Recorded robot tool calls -

_ _ _ _ _ _ _

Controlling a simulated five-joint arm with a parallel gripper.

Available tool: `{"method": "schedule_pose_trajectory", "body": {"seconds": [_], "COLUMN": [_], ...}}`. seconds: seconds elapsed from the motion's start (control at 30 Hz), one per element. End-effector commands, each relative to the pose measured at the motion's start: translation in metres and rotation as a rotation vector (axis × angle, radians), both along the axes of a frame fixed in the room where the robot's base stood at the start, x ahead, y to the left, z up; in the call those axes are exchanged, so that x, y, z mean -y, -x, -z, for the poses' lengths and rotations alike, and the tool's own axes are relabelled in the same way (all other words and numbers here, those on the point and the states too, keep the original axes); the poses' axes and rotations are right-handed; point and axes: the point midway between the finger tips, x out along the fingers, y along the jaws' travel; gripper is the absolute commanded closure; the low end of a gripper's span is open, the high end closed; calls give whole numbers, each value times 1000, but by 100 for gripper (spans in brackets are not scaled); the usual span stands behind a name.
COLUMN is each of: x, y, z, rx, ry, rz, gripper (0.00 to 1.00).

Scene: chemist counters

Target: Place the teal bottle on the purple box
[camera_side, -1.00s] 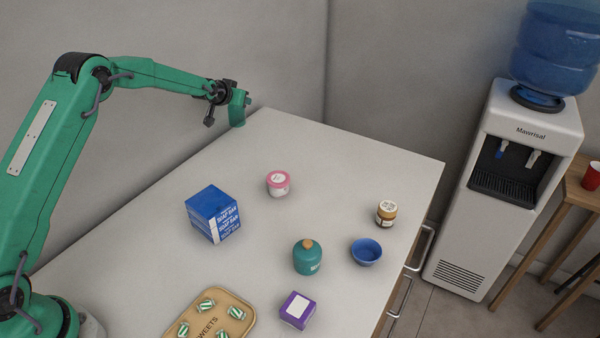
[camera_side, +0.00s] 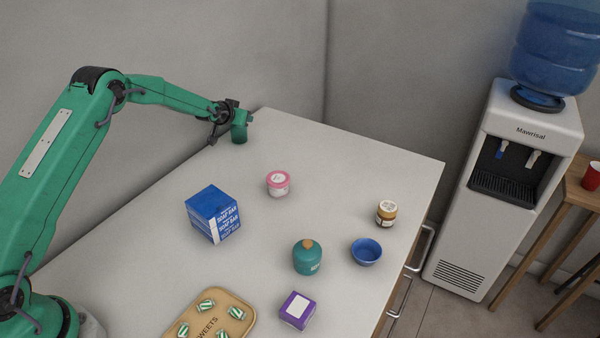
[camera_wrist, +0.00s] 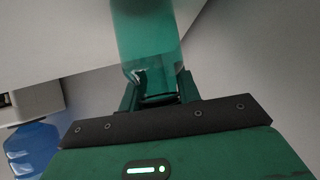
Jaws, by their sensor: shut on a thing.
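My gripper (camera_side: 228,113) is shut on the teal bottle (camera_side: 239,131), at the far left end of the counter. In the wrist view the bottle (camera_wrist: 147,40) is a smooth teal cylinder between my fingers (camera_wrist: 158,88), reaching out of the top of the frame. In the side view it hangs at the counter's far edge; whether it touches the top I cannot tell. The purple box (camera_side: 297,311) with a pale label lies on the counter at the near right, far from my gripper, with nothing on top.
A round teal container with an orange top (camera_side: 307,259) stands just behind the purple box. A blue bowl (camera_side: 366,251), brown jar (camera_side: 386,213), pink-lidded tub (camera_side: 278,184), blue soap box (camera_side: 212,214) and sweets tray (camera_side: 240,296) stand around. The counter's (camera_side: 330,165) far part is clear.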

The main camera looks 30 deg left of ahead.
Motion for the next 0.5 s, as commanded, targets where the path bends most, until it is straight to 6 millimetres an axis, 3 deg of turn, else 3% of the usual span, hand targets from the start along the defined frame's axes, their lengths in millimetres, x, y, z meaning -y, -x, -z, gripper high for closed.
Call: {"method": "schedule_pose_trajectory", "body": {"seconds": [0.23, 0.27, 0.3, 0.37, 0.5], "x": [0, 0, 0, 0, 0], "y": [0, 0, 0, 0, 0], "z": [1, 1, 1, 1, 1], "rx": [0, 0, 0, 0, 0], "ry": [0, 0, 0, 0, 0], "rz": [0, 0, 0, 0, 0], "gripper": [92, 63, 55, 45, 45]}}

_ _ _ _ _ _ _

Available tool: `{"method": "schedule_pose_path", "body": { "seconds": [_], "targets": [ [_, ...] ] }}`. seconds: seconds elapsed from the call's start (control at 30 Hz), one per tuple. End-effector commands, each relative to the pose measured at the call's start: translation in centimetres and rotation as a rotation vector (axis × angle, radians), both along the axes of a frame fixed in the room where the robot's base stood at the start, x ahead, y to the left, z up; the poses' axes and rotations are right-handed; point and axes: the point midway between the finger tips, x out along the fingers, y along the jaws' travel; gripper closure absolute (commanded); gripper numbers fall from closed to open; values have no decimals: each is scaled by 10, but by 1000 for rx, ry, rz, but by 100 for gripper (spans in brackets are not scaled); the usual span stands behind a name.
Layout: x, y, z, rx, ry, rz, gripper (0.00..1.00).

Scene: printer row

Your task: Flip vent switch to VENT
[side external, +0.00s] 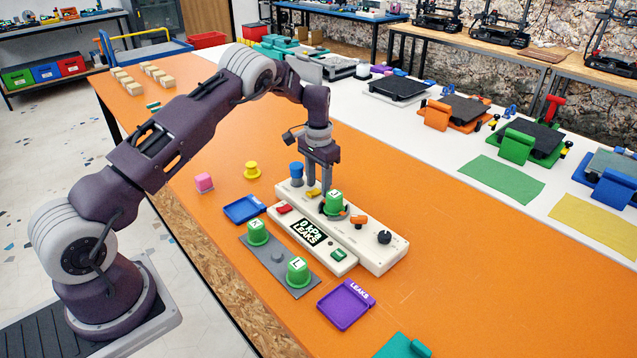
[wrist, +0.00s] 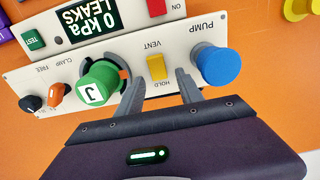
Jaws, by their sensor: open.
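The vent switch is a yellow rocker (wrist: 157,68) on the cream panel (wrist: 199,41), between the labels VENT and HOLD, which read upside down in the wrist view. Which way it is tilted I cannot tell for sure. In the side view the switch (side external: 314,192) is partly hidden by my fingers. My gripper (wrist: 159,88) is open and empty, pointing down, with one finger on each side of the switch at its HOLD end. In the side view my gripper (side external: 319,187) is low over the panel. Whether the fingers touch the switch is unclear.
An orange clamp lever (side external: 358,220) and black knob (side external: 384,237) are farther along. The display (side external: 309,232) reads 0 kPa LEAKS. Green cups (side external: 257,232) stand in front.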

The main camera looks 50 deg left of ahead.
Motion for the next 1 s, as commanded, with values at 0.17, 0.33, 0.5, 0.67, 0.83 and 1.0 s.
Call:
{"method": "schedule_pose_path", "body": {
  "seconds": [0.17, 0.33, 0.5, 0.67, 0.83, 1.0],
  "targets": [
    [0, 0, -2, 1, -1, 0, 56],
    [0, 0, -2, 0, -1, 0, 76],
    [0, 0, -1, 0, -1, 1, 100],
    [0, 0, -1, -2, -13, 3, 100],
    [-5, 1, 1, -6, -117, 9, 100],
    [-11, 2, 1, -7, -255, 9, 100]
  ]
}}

_ _ _ _ _ _ _

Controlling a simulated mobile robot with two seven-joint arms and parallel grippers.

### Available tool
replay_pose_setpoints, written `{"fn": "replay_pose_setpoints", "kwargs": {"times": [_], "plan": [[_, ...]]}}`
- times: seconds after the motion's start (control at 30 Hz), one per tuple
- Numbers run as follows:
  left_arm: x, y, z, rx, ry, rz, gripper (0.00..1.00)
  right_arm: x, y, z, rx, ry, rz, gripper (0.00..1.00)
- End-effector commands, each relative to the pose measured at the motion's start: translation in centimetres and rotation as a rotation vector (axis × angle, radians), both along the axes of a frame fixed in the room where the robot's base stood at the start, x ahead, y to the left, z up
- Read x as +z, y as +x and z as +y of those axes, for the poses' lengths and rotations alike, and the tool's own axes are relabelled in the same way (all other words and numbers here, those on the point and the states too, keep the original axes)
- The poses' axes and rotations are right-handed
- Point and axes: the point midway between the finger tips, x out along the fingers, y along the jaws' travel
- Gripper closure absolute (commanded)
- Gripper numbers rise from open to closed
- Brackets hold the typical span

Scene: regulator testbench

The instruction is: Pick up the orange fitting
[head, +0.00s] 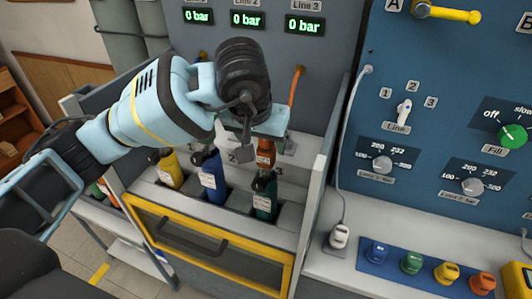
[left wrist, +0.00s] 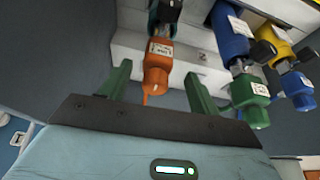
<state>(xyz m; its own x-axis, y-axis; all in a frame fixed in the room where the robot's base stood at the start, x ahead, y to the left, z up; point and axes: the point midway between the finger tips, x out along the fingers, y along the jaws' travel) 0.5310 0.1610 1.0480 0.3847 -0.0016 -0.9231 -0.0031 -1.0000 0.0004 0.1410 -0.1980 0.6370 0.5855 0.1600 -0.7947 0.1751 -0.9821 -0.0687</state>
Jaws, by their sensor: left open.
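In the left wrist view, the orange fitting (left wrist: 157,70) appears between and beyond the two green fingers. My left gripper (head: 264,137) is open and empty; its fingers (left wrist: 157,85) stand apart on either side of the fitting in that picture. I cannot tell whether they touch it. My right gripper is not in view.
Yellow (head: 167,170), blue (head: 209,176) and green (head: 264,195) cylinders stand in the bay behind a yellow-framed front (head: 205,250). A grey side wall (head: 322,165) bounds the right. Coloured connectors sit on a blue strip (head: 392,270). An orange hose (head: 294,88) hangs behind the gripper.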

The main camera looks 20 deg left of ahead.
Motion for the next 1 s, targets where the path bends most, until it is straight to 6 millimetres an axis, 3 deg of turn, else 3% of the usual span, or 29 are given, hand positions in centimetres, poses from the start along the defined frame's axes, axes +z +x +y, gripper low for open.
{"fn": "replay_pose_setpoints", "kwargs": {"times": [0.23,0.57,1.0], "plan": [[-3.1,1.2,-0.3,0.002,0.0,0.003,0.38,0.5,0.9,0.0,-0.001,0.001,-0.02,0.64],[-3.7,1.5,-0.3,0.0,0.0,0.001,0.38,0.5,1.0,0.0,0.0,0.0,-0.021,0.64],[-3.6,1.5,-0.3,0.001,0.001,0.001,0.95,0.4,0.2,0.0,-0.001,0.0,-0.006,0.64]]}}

_ _ _ _ _ _ _

Given problem -
From the data above, pick out each line containing "Scene" and copy it.

The reply -
Scene: chemist counters
Scene: printer row
Scene: regulator testbench

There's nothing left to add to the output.